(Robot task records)
━━━━━━

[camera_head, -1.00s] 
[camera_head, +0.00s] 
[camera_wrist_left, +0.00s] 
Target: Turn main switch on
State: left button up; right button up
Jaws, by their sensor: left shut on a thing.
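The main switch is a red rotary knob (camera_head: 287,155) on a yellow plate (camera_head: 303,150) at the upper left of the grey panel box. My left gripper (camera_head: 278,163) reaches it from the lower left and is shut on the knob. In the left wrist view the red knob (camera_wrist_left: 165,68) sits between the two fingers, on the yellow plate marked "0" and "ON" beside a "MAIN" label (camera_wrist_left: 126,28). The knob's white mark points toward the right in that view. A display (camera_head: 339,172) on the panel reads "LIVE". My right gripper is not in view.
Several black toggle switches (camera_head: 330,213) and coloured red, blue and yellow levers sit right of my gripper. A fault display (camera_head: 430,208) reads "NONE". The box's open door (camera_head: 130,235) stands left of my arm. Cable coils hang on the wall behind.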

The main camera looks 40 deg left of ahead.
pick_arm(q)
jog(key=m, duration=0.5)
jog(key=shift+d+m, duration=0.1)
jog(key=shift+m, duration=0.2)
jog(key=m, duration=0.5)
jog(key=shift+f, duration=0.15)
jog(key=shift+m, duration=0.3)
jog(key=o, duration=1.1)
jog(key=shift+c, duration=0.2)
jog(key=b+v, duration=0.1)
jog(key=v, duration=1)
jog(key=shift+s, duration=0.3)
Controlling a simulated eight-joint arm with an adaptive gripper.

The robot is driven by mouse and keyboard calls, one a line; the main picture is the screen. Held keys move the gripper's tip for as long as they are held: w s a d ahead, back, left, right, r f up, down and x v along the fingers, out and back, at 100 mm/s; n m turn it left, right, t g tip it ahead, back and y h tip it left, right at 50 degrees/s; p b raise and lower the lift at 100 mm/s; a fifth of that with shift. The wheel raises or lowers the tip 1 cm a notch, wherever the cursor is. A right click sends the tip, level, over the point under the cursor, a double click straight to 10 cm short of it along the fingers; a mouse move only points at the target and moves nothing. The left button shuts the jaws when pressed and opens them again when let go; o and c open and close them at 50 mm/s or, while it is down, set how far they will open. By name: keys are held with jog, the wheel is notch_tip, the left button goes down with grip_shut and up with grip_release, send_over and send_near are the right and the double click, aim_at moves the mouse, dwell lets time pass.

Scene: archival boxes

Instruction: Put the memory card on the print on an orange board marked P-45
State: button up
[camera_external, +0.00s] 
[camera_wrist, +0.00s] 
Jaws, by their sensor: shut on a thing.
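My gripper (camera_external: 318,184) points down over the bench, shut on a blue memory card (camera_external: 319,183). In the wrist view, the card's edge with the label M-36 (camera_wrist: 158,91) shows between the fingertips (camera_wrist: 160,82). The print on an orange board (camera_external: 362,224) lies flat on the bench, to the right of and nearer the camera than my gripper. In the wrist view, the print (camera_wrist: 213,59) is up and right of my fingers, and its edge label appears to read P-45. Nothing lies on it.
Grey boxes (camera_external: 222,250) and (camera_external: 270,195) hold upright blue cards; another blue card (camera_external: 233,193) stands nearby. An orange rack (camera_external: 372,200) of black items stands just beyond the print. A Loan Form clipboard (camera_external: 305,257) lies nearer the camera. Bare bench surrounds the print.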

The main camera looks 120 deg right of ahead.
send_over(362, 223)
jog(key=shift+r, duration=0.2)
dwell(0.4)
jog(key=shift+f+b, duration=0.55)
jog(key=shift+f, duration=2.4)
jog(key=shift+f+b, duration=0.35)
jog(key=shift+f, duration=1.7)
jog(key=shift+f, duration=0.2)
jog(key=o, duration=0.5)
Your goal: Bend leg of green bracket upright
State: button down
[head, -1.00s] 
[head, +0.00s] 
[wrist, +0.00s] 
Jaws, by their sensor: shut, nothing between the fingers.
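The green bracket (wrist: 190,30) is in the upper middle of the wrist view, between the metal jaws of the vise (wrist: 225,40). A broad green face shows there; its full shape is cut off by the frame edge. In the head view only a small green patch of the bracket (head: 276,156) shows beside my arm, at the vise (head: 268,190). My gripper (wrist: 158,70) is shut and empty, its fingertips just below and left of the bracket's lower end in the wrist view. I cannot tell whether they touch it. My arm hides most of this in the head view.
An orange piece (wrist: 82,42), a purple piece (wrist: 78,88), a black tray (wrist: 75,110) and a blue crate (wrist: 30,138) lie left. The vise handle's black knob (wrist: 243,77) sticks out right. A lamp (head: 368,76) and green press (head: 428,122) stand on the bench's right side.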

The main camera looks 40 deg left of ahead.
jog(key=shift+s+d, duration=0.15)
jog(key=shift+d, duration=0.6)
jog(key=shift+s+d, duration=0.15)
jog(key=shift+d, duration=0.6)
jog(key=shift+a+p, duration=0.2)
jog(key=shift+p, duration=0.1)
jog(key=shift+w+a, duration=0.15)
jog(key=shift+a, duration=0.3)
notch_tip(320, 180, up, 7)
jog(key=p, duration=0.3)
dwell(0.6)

━━━━━━

## Given exercise
Return every record, word for word.

## Expected answer
[camera_head, -1.00s] 
[camera_head, +0.00s] 
[camera_wrist_left, +0.00s] 
Target: Turn main switch on
State: left button up; right button up
Jaws, by their sensor: left shut on a thing.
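The main switch is a red rotary knob (camera_head: 287,155) on a yellow plate (camera_head: 303,150) at the upper left of the grey panel box. My left gripper (camera_head: 278,163) reaches it from the lower left and is shut on the knob. In the left wrist view the red knob (camera_wrist_left: 165,68) sits between the two fingers, on the yellow plate marked "0" and "ON" beside a "MAIN" label (camera_wrist_left: 126,28). The knob's white mark points toward the right in that view. A display (camera_head: 339,172) on the panel reads "LIVE". My right gripper is not in view.
Several black toggle switches (camera_head: 330,213) and coloured red, blue and yellow levers sit right of my gripper. A fault display (camera_head: 430,208) reads "NONE". The box's open door (camera_head: 130,235) stands left of my arm. Cable coils hang on the wall behind.

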The main camera looks 40 deg left of ahead.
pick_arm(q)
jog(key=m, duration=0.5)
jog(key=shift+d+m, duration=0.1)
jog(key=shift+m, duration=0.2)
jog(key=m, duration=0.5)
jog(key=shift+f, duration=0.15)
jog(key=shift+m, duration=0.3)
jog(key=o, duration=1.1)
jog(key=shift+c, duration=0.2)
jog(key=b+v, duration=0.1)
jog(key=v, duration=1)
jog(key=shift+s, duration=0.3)
Controlling a simulated eight-joint arm with an adaptive gripper.

The robot is driven by mouse and keyboard calls, one a line; the main picture is the screen. Held keys move the gripper's tip for as long as they are held: w s a d ahead, back, left, right, r f up, down and x v along the fingers, out and back, at 100 mm/s; n m turn it left, right, t g tip it ahead, back and y h tip it left, right at 50 degrees/s; p b raise and lower the lift at 100 mm/s; a fifth of that with shift. The wheel raises or lowers the tip 1 cm a notch, wherever the cursor is. A right click sends the tip, level, over the point under the cursor, a double click straight to 10 cm short of it along the fingers; a mouse move only points at the target and moves nothing. The left button shuts the jaws when pressed and opens them again when let go; o and c open and close them at 50 mm/s or, while it is down, set how far they will open. By name: keys are held with jog, the wheel is notch_tip, the left button goes down with grip_shut and up with grip_release, send_over and send_near are the right and the double click, aim_at moves the mouse, dwell lets time pass.

Scene: archival boxes

Instruction: Put the memory card on the print on an orange board marked P-45
State: button up
[camera_external, +0.00s] 
[camera_wrist, +0.00s] 
Jaws, by their sensor: shut on a thing.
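My gripper (camera_external: 318,184) points down over the bench, shut on a blue memory card (camera_external: 319,183). In the wrist view, the card's edge with the label M-36 (camera_wrist: 158,91) shows between the fingertips (camera_wrist: 160,82). The print on an orange board (camera_external: 362,224) lies flat on the bench, to the right of and nearer the camera than my gripper. In the wrist view, the print (camera_wrist: 213,59) is up and right of my fingers, and its edge label appears to read P-45. Nothing lies on it.
Grey boxes (camera_external: 222,250) and (camera_external: 270,195) hold upright blue cards; another blue card (camera_external: 233,193) stands nearby. An orange rack (camera_external: 372,200) of black items stands just beyond the print. A Loan Form clipboard (camera_external: 305,257) lies nearer the camera. Bare bench surrounds the print.

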The main camera looks 120 deg right of ahead.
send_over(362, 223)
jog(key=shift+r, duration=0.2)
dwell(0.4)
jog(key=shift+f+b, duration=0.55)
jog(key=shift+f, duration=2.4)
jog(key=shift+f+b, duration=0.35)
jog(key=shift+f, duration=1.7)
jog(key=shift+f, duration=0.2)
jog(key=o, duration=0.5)
Your goal: Bend leg of green bracket upright
State: button down
[head, -1.00s] 
[head, +0.00s] 
[wrist, +0.00s] 
Jaws, by their sensor: shut, nothing between the fingers.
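The green bracket (wrist: 190,30) is in the upper middle of the wrist view, between the metal jaws of the vise (wrist: 225,40). A broad green face shows there; its full shape is cut off by the frame edge. In the head view only a small green patch of the bracket (head: 276,156) shows beside my arm, at the vise (head: 268,190). My gripper (wrist: 158,70) is shut and empty, its fingertips just below and left of the bracket's lower end in the wrist view. I cannot tell whether they touch it. My arm hides most of this in the head view.
An orange piece (wrist: 82,42), a purple piece (wrist: 78,88), a black tray (wrist: 75,110) and a blue crate (wrist: 30,138) lie left. The vise handle's black knob (wrist: 243,77) sticks out right. A lamp (head: 368,76) and green press (head: 428,122) stand on the bench's right side.

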The main camera looks 40 deg left of ahead.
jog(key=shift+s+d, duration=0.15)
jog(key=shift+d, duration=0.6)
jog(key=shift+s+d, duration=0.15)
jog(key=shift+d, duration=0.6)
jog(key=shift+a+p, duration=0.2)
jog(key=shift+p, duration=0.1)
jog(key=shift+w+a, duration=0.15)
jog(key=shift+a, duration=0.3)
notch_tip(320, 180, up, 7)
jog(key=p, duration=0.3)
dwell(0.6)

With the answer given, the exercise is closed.